In 1973 Anne left for Nashville to become a country star, I went to DC with Andy Young's staff to see if we could stop Nixon, and when we did I went home to Louisiana, where I went to work in the offshore oil business. In December my Mom ran head-on into an 18 wheeler, and she was killed and my back was broken in a number of places. The doctor said I could never do any honest work again, whether typing a key board or picking and toting drilling mud, so I went to LSU law school, and became a lawyer, which I have been in Louisiana, Tennessee, and now Georgia, still to this date. I've focused heavily on carwreck injury cases, but have done civil rights, employment law, environmental law, and other types of civil litigation.. I've also been writing a memoire of the above from '63-'73, so apologize for the length."

http://steinhardt.nyu.edu/ssoc/bio.htm


Ed Hamlett

Ed Hamlett was one of the original founders of SSOC and served on the Executive Committee in 1967 and 1968. As a former member and director of the White Southern Students Project for SNCC, Hamlett made attempts to maintain similar goals and objectives within both organizations. Hamlett also traveled around to several college campuses in efforts to form new chapters of the SSOC.
Hamlett wrote a collection of papers known as the Ed Hamlett Papers. The compilation of papers consisted of correspondence, notes, photographs, reports, proposals, and writings by others. Hamlett’s involvement in both SNCC and SSOC is well documented within the papers.
Hamlett graduated from the University of Tennessee Nursing School and began working at Vanderbilt University in 1976.
Hamlett retired from Vanderbilt Nursing in 1998 but continues to work part-time in home health nursing.

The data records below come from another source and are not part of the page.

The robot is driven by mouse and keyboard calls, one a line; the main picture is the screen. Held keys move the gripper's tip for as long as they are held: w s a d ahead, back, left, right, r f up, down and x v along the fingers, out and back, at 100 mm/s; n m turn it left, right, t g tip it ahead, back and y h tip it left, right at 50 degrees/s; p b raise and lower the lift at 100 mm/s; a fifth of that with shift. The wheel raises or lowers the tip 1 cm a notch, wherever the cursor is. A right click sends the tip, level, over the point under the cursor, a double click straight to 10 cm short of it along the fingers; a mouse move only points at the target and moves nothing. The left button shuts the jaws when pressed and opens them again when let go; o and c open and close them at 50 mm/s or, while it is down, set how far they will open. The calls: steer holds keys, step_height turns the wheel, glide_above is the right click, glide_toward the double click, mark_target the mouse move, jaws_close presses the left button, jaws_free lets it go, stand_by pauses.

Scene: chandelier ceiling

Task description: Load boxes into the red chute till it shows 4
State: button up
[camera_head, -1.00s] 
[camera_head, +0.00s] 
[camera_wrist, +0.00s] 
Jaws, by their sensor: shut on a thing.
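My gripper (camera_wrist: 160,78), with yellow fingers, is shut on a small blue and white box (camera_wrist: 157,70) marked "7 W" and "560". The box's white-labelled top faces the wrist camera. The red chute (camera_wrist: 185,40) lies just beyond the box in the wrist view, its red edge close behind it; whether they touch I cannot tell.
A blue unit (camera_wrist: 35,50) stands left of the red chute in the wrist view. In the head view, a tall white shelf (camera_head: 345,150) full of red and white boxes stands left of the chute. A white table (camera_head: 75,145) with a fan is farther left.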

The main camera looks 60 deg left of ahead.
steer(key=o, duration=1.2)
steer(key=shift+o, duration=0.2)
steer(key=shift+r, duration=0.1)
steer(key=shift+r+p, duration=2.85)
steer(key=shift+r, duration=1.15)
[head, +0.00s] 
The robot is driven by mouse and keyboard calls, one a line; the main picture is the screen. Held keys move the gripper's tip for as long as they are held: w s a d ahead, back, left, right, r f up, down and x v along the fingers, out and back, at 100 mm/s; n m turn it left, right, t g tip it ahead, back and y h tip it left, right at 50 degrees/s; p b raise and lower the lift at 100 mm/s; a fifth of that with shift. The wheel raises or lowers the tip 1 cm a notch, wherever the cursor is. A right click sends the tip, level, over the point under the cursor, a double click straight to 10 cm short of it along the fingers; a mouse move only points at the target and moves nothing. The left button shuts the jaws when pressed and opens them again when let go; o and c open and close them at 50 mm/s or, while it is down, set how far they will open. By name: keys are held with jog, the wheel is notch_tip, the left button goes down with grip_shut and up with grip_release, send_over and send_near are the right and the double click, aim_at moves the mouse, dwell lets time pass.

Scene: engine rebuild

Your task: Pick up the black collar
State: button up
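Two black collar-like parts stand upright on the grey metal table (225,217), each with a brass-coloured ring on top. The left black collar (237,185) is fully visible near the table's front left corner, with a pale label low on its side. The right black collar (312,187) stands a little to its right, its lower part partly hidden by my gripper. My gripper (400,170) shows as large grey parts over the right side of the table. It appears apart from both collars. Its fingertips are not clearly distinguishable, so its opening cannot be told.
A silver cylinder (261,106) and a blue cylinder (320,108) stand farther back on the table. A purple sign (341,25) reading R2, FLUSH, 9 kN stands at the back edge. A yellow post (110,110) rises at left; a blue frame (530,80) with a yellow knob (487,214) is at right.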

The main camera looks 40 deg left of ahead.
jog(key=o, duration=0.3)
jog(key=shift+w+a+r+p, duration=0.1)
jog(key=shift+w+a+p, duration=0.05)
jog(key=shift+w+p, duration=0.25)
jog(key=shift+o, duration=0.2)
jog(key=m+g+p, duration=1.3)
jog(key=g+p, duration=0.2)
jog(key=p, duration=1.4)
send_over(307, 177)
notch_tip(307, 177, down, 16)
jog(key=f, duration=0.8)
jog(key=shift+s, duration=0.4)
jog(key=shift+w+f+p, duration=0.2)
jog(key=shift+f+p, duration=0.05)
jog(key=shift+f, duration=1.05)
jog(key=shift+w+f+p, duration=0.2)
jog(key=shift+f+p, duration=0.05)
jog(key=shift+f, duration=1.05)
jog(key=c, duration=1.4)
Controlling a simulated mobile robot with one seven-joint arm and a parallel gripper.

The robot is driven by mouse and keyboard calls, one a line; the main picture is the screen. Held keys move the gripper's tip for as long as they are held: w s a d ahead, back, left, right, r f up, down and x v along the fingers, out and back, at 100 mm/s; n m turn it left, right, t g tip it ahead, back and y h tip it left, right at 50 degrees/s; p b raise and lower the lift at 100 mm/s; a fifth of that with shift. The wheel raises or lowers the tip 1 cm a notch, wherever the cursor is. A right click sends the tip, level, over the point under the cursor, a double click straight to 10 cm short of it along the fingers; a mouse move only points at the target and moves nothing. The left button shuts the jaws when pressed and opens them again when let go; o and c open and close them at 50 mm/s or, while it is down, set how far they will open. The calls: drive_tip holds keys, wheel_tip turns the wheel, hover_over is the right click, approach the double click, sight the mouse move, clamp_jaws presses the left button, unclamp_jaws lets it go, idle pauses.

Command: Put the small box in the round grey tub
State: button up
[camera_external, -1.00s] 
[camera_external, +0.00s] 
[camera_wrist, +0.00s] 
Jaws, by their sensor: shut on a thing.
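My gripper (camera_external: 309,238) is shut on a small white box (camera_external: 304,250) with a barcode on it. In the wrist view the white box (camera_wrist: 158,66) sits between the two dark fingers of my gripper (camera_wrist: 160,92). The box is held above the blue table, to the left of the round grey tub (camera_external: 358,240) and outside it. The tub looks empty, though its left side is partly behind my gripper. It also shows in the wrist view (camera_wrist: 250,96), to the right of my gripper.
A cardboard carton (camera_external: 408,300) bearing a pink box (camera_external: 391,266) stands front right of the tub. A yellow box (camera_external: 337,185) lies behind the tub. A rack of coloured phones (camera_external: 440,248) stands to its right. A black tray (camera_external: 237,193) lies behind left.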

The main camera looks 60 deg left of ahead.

Quote from “We’ll take our stand”-

“We do hereby declare, as students from most of the Southern states, representing different economic, ethnic and religious backgrounds, growing from birthdays in the Depression years and the War years, that we will here take our stand determination to build together a New South which brings democracy and justice for all its people.”



Anne Romaine

Anne Romaine is known for compiling the South’s musical heritage and giving it back to southerners through the folk tours she organized. She was the founder of the Southern Folk Cultural Revival Project which featured grassroots black and white performers of traditional Southern music.
Romaine grew up immersed in music. She was an avid piano and sang in her church choir. She was the daughter of a successful lawyer who once served as a state senator and her grandparents were tied to the Cannon Mills in Kannapolis.
After spending several years at Queens College in Charlotte, N.C., Romaine enrolled in graduate school at the University of Virginia. Here she became involved with various student organizations. She became most active with local civil rights efforts, as well as the Southern Student Organizing Committee (SSOC).
Anne and her husband, Howard, met through working with the SSOC/SNCC White Folks Project during the Mississippi Summer Project. They spent the next summer in a student-organized voter registration project in Virginia.
Romaine then organized the most productive event sponsored by the SSOC: the Southern Folk Music Festival. Eventually, she moved back to Gastonia, helping to produce the documentary about the great Southern textile strike, “The Uprising of ’34.”